A Connecticut Buddhist Cambodian Temple was denied a building permit because some of its festivals would attract more than 500 people in an area that could not handle that intensity of use. I think many of these conflicts will depend upon the context and will have to be settled in court.

Rev. Dr. Deborah Barrett

Zen Center of Orange County

Costa Mesa


"Congress shall make no law respecting an establishment of religion, or prohibiting the free exercise thereof."

So states the 1st Amendment to the Constitution. It's a challenge for communities to provide places for religious gatherings. The demands for meeting places are on the rise. The only restrictions that should be placed on religious buildings should be about traffic, safety, parking, and architecture.

Our Constitution is clear: All religions are welcome as long as they are peaceful and abide by the laws of the community. Any compromise of these ideals can weaken the fabric of our rule of law.

Dr. Jim Turrell

Center for Spiritual Living Newport-Mesa


Our government already has the power to restrict construction of houses of worship and exercises that power every day through means of various codes. There are church buildings all over America that have been held up for years by governmental red tape.

The issue surrounding the construction of an Islamic center within 2 blocks of the site of the Islamic terrorists' attacks on 9/11 goes much deeper. I am of the opinion that the center will be viewed by Muslims as a symbol of Islamic supremacy and control. I am appalled at the hypocrisy of President Obama in calling for the building of a mosque on the site.

I would like to hear him call for the construction of a Christian church in Mecca. Somehow I expect to be waiting a long time for that kind of consistency in this president.
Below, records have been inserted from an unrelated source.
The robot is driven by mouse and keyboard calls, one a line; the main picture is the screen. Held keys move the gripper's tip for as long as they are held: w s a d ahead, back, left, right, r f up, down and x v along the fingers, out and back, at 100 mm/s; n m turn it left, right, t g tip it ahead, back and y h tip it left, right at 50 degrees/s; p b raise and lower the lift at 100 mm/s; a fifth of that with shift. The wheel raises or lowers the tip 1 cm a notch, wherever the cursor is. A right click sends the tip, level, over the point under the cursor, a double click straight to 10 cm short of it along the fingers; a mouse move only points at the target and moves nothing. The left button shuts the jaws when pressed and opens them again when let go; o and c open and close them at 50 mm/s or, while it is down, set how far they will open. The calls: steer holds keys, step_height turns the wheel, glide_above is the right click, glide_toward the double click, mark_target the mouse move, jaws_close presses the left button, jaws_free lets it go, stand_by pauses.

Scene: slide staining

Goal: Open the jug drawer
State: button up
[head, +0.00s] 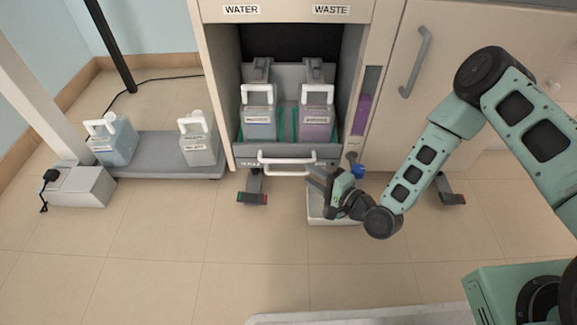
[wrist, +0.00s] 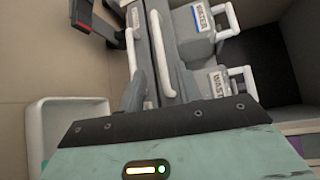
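The jug drawer (head: 325,156) is at the bottom of the cabinet, below the WATER and WASTE labels, with its pale bar handle (head: 287,157) across the front. The handle also shows in the wrist view (wrist: 161,55). I cannot tell whether the drawer is pulled out at all. A blue-labelled jug (head: 259,116) and a purple-tinted jug (head: 316,121) stand in it. My gripper (head: 314,180) is low in front of the drawer, near the handle's right end. A grey finger (wrist: 134,94) shows beside the handles in the wrist view; contact and finger spacing are unclear.
A second pale bar (head: 284,173) runs just below the handle. A white tray (head: 333,219) lies on the floor under my gripper. Two more jugs stand on a grey platform (head: 155,150) at left. The floor in front of the drawer is mostly clear.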

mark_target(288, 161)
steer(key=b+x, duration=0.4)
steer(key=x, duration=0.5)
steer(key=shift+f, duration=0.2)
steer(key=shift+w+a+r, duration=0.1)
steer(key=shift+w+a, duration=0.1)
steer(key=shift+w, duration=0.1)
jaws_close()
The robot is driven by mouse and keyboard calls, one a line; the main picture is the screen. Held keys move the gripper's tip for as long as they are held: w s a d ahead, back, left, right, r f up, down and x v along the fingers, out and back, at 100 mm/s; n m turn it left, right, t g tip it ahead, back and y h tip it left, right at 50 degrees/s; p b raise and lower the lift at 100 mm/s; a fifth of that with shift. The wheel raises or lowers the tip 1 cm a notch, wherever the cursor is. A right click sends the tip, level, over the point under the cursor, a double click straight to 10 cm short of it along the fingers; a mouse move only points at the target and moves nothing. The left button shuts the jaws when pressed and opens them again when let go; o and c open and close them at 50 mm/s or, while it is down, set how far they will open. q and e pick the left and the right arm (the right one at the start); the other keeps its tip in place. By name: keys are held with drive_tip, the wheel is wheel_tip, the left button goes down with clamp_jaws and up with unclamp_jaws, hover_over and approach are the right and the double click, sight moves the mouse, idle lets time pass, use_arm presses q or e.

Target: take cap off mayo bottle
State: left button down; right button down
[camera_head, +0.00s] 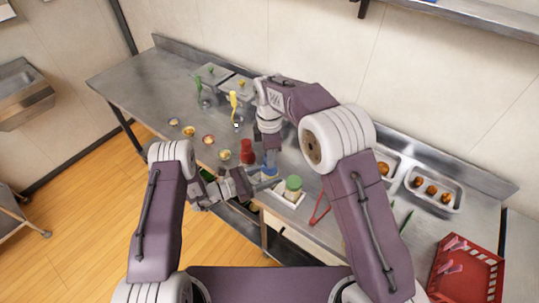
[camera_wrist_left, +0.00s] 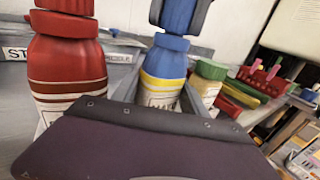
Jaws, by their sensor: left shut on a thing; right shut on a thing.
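The mayo bottle (camera_wrist_left: 163,75) stands upright in the left wrist view, with a blue upper body, a yellow band and a partly hidden label. Its blue cap (camera_wrist_left: 176,15) is at the bottle's top, with no clear gap below it. It also shows as a small blue patch in the head view (camera_head: 269,166). My left gripper (camera_head: 262,184) is shut on the bottle's body, with a finger on either side. My right gripper (camera_head: 269,150) comes down from above and is shut on the cap; a dark finger shows beside the cap in the left wrist view.
A red bottle (camera_wrist_left: 65,65) stands close left of the mayo bottle. A green-capped bottle (camera_head: 293,185) stands close right. Several small bowls (camera_head: 208,139) line the table's front edge. Food trays (camera_head: 433,188) and a red crate (camera_head: 466,270) are at the right.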

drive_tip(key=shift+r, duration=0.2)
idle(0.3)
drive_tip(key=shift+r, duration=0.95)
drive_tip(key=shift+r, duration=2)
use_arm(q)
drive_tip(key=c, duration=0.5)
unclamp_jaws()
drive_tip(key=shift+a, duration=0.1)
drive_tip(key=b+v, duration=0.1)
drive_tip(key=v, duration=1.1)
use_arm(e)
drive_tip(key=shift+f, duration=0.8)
The government can and should restrict the building of a symbol honoring those who murdered 3,000 innocent Americans just a few years ago.

Pastor Dwight Tomlinson

Liberty Baptist Church

Newport Beach


Zoning already determines what can be built and where locally, doesn't it?

There are four churches and three schools on our street with the Big Canyon Reservoir and Pacific View Memorial Park; Surely making Pacific View Drive a "public service street" was intentional. And, this generally works well since we usually cooperate with one another!

God has no investment in such boundaries, but city planners may. Municipal officials accountable to the electorate and seeking votes and favor might have little appetite for tolerance, perspective or shame and feed the fears and anger of citizens. People of religious faith in our God of peace and grace must stand united for mutual respect and justice. Certainly, the same factors should be weighed equally when such determinations are being made about churches, chapels, mosques, synagogues and temples.

(The Very Rev'd Canon) Peter D. Haynes

Saint Michael & All Angels Episcopal Church

Corona del Mar


There have, over the years, been many instances where government has restricted the erection of buildings intended for religious purposes — sometimes for reasons that violated the principle of religious freedom. For that reason, in 2000, Congress unanimously passed the Religious Land Use and Institutionalized Persons Act, which prevents government from unfairly imposing a "substantial burden" on religious exercise.

Does that mean that government should have no ability to restrict the location of religious buildings? Of course not.

There are times when a building is proposed in a location that for important reasons — safety, traffic, proximity of deleterious activities — needs to be regulated or restricted. In that case the government needs to demonstrate a "compelling reason" for their restriction. Arizona was merely implementing a law that more closely conformed with the federal regulation.

Tom Thorkelson

Director of Interfaith Relations

Orange County Council

The Church of Jesus Christ of Latter-day Saints


In theory, I do not think that the government should be able to restrict the location of religious buildings on private land. I believe that the separation of church and state allows for freedom of religion and so people of faith should be allowed to practice their faith, particularly when the land the sanctuary is built upon is privately owned.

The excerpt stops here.